*** Recorded data ***

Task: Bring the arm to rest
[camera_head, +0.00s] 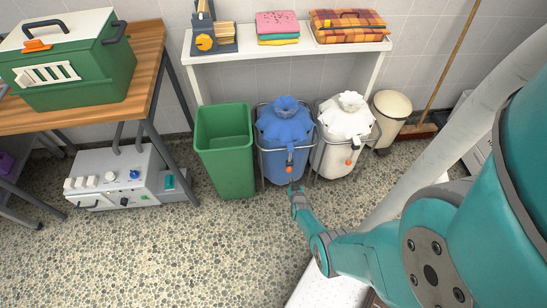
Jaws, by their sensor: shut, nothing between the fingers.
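My teal arm reaches in from the right. My gripper (292,186) is at its far end, small in the picture, in front of the lower part of the blue bag (285,135). It looks shut and empty, and its fingers are hard to make out. I cannot tell whether it touches the bag or its stand.
A green bin (224,150) and a white bag (345,135) flank the blue bag under a white shelf (288,51). A wooden table (145,60) bears a green pet carrier (75,75). A grey machine (120,180) stands below. The pebbled floor is clear at lower left.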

***

What to produce: Every line from the one containing "[camera_head, +0.00s]" through the end of the data above should be copied exactly; nothing else is copied, and pictures are omitted.

Result of the task:
[camera_head, +0.00s] 
Jaws, by their sensor: shut, nothing between the fingers.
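My teal arm reaches in from the right. My gripper (292,186) is at its far end, small in the picture, in front of the lower part of the blue bag (285,135). It looks shut and empty, and its fingers are hard to make out. I cannot tell whether it touches the bag or its stand.
A green bin (224,150) and a white bag (345,135) flank the blue bag under a white shelf (288,51). A wooden table (145,60) bears a green pet carrier (75,75). A grey machine (120,180) stands below. The pebbled floor is clear at lower left.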

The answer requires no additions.